#### [Problem details]
Restate each of the lines given below, word for word.

#### [Stored data]
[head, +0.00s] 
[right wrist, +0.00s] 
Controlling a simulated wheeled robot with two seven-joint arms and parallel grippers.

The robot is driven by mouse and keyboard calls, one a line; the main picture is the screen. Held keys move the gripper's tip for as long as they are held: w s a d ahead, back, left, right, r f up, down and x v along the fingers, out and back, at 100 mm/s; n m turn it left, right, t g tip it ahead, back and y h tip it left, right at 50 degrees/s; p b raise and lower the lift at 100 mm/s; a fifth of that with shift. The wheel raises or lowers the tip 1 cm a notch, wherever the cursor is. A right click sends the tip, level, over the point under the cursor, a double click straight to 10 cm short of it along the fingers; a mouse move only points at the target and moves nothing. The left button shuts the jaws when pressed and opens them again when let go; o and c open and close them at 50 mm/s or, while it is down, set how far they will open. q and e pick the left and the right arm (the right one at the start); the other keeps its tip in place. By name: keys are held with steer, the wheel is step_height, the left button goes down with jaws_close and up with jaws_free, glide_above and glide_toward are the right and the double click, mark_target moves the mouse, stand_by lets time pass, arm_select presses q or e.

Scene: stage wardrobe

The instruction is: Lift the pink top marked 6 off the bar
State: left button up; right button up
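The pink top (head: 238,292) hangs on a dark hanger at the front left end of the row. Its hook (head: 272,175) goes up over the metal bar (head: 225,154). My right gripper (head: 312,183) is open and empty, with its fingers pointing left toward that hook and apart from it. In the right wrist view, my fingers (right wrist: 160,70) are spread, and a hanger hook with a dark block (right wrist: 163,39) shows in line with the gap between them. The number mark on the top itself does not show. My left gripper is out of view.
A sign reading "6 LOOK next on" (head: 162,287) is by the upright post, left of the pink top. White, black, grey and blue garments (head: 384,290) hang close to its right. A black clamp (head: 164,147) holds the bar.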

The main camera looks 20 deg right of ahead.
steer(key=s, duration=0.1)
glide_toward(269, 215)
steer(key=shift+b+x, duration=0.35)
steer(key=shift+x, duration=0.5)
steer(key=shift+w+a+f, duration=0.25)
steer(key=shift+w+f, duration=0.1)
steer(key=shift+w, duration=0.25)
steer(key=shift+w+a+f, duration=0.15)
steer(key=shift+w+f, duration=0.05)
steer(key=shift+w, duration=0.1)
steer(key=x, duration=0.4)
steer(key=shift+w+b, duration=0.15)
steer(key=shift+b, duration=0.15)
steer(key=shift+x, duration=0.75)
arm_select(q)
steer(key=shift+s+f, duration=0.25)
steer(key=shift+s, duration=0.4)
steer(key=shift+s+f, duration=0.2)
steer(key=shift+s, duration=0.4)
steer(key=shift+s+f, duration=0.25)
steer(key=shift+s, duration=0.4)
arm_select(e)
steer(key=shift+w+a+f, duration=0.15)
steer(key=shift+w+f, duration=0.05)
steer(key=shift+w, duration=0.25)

#### [Problem solution]
[head, +0.00s] 
[right wrist, +0.00s] 
Controlling a simulated wheeled robot with two seven-joint arms and parallel grippers.

The robot is driven by mouse and keyboard calls, one a line; the main picture is the screen. Held keys move the gripper's tip for as long as they are held: w s a d ahead, back, left, right, r f up, down and x v along the fingers, out and back, at 100 mm/s; n m turn it left, right, t g tip it ahead, back and y h tip it left, right at 50 degrees/s; p b raise and lower the lift at 100 mm/s; a fifth of that with shift. The wheel raises or lowers the tip 1 cm a notch, wherever the cursor is. A right click sends the tip, level, over the point under the cursor, a double click straight to 10 cm short of it along the fingers; a mouse move only points at the target and moves nothing. The left button shuts the jaws when pressed and opens them again when let go; o and c open and close them at 50 mm/s or, while it is down, set how far they will open. q and e pick the left and the right arm (the right one at the start); the other keeps its tip in place. By name: keys are held with steer, the wheel is step_height, the left button goes down with jaws_close and up with jaws_free, glide_above and glide_toward are the right and the double click, mark_target moves the mouse, stand_by lets time pass, arm_select presses q or e.

Scene: stage wardrobe

The instruction is: Lift the pink top marked 6 off the bar
State: left button up; right button up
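The pink top (head: 238,292) hangs on a dark hanger at the front left end of the row. Its hook (head: 272,175) goes up over the metal bar (head: 225,154). My right gripper (head: 312,183) is open and empty, with its fingers pointing left toward that hook and apart from it. In the right wrist view, my fingers (right wrist: 160,70) are spread, and a hanger hook with a dark block (right wrist: 163,39) shows in line with the gap between them. The number mark on the top itself does not show. My left gripper is out of view.
A sign reading "6 LOOK next on" (head: 162,287) is by the upright post, left of the pink top. White, black, grey and blue garments (head: 384,290) hang close to its right. A black clamp (head: 164,147) holds the bar.

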The main camera looks 20 deg right of ahead.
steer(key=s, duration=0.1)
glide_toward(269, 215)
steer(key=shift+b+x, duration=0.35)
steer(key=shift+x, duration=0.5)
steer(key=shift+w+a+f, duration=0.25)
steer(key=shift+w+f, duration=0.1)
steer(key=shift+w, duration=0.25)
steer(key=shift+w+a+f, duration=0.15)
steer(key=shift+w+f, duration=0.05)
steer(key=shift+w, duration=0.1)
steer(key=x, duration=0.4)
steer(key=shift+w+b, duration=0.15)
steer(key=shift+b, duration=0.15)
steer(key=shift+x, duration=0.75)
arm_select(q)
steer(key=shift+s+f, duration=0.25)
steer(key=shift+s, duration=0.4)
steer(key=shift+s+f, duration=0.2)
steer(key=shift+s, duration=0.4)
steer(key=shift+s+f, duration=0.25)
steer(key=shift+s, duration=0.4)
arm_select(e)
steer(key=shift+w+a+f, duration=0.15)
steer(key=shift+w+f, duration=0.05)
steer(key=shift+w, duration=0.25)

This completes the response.